Robot episode data –
==========
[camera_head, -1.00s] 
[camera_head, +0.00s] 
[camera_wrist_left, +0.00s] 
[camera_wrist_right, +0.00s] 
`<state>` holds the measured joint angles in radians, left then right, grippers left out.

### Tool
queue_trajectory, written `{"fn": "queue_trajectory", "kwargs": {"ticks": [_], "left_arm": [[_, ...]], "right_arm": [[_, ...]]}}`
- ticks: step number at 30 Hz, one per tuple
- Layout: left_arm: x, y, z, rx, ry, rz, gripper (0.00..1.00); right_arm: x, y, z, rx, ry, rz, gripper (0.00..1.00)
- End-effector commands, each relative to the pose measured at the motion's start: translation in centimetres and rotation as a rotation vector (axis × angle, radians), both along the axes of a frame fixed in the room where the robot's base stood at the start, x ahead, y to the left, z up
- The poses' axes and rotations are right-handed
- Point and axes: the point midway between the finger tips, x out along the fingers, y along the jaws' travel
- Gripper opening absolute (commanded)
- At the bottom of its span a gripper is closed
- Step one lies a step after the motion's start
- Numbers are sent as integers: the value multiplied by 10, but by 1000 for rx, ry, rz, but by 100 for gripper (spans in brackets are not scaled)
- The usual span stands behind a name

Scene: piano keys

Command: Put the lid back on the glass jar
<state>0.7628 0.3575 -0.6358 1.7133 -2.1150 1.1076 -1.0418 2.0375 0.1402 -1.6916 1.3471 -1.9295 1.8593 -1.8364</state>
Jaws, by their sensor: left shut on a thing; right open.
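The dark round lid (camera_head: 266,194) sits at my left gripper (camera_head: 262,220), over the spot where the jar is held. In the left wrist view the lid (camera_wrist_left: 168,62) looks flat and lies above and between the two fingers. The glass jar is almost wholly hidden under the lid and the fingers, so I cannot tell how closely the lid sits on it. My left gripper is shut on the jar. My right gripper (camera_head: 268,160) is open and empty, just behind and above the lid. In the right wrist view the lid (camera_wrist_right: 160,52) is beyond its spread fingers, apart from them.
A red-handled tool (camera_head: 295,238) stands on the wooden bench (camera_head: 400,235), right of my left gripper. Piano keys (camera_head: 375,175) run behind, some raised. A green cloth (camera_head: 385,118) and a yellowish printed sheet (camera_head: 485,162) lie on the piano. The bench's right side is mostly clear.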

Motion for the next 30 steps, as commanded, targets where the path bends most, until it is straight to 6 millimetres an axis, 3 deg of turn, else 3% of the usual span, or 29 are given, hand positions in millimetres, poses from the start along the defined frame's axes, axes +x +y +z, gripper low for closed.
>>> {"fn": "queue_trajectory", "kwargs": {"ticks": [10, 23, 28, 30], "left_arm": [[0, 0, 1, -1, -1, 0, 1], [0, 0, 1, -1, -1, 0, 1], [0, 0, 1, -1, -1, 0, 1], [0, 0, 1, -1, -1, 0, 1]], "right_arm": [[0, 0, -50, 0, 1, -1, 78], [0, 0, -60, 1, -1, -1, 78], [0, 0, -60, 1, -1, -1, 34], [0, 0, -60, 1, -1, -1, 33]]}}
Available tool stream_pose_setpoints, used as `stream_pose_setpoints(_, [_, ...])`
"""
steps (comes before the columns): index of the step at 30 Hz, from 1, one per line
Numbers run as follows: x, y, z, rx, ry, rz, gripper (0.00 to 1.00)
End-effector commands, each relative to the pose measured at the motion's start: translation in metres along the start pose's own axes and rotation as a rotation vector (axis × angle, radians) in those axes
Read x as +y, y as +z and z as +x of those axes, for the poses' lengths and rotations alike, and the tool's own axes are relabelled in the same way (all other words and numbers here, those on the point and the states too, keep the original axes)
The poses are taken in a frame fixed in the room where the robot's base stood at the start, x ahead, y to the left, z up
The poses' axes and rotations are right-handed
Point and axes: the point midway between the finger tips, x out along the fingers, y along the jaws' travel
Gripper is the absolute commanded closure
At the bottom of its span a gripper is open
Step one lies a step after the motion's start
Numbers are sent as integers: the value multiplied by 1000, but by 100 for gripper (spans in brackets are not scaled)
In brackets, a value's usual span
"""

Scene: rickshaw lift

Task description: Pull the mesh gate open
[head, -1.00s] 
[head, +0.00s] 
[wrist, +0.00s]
==========
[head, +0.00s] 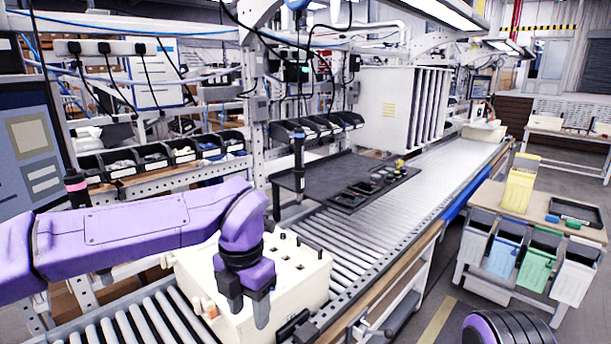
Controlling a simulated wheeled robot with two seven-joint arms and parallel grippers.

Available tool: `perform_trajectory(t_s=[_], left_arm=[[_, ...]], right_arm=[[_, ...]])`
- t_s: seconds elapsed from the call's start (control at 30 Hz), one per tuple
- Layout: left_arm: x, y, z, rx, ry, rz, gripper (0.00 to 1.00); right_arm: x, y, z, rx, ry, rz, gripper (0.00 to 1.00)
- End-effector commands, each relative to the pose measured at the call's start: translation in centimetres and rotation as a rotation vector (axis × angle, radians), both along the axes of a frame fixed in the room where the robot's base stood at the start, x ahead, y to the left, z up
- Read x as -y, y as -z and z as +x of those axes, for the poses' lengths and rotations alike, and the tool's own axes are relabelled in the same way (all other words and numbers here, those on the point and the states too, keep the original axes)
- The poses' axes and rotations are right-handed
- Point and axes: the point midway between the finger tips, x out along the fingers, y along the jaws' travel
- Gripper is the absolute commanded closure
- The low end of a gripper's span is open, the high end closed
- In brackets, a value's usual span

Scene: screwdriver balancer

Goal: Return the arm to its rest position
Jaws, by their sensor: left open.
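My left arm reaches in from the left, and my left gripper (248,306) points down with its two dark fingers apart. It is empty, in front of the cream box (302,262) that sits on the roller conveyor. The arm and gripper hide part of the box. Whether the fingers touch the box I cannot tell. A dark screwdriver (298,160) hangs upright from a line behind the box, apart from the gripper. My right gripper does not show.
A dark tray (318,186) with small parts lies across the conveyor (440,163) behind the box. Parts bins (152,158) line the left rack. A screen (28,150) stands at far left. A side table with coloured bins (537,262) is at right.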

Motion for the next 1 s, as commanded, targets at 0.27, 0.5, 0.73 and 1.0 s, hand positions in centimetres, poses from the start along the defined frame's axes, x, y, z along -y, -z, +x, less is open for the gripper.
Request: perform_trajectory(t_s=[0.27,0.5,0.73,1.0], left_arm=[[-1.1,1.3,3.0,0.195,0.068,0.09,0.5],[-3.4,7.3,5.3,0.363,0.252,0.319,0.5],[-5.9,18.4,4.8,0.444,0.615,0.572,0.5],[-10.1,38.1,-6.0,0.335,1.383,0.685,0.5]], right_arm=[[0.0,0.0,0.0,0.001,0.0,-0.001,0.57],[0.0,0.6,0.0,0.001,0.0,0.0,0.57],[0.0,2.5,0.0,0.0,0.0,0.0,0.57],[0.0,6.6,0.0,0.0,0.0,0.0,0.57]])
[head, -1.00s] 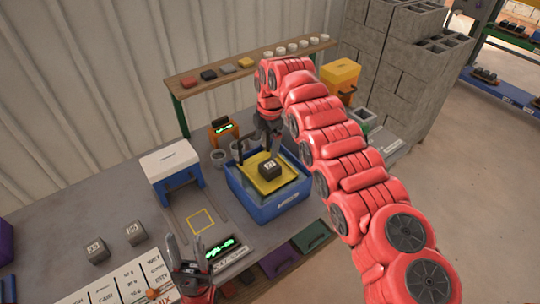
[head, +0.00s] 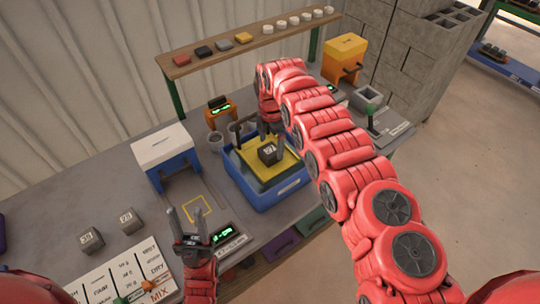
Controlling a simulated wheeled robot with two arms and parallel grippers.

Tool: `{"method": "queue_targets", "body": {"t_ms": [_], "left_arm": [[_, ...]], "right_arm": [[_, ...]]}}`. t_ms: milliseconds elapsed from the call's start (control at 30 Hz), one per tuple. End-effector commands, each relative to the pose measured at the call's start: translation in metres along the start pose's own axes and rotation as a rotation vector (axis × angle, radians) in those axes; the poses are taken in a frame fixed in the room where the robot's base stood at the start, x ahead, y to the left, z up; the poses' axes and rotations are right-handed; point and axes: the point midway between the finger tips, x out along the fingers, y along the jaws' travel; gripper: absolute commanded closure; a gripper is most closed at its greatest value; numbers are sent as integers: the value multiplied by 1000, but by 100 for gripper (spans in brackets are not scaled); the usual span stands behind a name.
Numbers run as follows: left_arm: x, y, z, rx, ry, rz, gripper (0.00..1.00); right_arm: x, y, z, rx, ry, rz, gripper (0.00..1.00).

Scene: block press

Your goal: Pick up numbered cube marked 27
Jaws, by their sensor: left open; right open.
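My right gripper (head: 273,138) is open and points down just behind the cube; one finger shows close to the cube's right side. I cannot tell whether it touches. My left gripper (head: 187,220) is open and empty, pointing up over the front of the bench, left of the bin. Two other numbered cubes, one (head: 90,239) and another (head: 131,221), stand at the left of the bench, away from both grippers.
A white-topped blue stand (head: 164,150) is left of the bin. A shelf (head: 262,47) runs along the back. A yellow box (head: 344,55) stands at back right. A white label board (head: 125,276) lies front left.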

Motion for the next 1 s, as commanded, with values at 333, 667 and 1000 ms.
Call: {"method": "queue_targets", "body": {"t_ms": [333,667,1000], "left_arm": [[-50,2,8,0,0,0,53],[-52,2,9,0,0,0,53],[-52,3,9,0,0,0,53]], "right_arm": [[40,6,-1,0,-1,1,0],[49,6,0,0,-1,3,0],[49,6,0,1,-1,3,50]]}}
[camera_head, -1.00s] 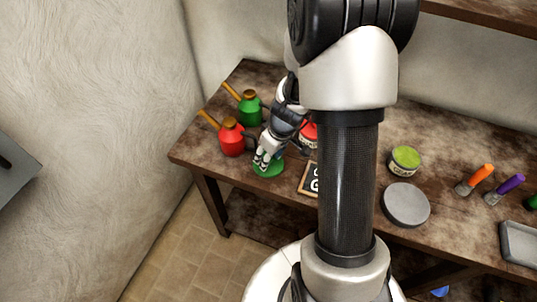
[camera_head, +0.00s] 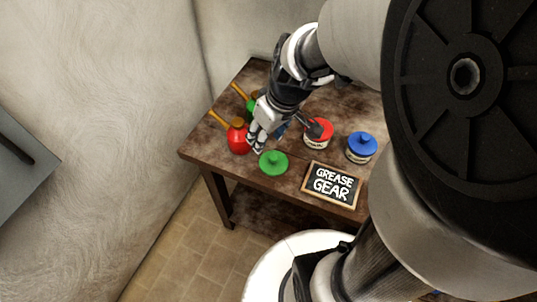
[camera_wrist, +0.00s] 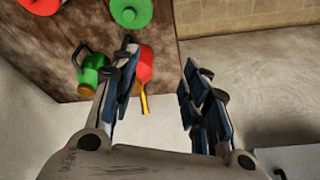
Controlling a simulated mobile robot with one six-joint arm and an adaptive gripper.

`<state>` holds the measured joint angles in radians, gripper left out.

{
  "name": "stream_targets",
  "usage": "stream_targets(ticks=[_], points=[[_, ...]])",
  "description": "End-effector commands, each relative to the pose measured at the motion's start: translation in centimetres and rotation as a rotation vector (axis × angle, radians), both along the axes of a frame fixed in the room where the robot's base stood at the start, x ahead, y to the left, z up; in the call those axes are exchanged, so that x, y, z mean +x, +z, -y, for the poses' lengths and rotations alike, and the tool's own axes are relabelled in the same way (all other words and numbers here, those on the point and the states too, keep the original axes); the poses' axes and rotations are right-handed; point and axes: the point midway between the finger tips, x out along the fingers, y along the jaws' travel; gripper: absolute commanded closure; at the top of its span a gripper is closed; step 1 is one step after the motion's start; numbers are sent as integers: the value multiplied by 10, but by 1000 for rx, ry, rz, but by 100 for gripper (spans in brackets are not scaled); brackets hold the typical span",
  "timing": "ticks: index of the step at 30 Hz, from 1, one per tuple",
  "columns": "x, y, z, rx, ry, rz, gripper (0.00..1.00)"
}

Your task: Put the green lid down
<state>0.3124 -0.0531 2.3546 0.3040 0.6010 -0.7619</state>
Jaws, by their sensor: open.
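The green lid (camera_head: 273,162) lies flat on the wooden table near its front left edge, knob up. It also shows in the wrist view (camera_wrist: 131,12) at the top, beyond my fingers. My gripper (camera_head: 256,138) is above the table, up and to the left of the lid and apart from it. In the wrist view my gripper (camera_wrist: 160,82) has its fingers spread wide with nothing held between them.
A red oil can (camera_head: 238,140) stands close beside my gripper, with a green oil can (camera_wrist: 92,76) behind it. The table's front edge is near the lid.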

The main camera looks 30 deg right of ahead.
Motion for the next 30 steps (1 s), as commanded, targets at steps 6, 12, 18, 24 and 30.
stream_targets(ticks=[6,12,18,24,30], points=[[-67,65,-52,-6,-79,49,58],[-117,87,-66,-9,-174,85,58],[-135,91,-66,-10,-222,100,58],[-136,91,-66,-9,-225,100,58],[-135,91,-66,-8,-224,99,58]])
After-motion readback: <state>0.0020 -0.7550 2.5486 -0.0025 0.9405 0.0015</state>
==========
WHAT IS EXPECTED – Transcribe the lines between the one holding "Goal: Return the arm to its rest position" and the one holding "Controlling a simulated wheeled robot with two arms", inclusive, and leave out any pictures.

TASK RESULT –
Goal: Return the arm to its rest position
Jaws, by their sensor: left open.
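My left arm reaches in from the left, and my left gripper (248,306) points down with its two dark fingers apart. It is empty, in front of the cream box (302,262) that sits on the roller conveyor. The arm and gripper hide part of the box. Whether the fingers touch the box I cannot tell. A dark screwdriver (298,160) hangs upright from a line behind the box, apart from the gripper. My right gripper does not show.
A dark tray (318,186) with small parts lies across the conveyor (440,163) behind the box. Parts bins (152,158) line the left rack. A screen (28,150) stands at far left. A side table with coloured bins (537,262) is at right.

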Motion for the next 1 s, as commanded, targets at 0.27, 0.5, 0.73 and 1.0 s, hand positions in centimetres, poses from the start along the defined frame's axes, x, y, z along -y, -z, +x, less is open for the gripper.
Request: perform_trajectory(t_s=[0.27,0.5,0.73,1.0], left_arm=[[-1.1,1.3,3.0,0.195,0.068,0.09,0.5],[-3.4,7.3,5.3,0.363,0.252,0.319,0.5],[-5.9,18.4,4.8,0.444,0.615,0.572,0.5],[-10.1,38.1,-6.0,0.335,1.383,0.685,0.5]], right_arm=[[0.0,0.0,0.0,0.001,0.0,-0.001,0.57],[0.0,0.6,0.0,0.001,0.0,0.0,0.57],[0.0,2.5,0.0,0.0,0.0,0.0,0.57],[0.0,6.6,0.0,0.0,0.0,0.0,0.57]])
[head, -1.00s] 
[head, +0.00s] 
Controlling a simulated wheeled robot with two arms and parallel grippers.

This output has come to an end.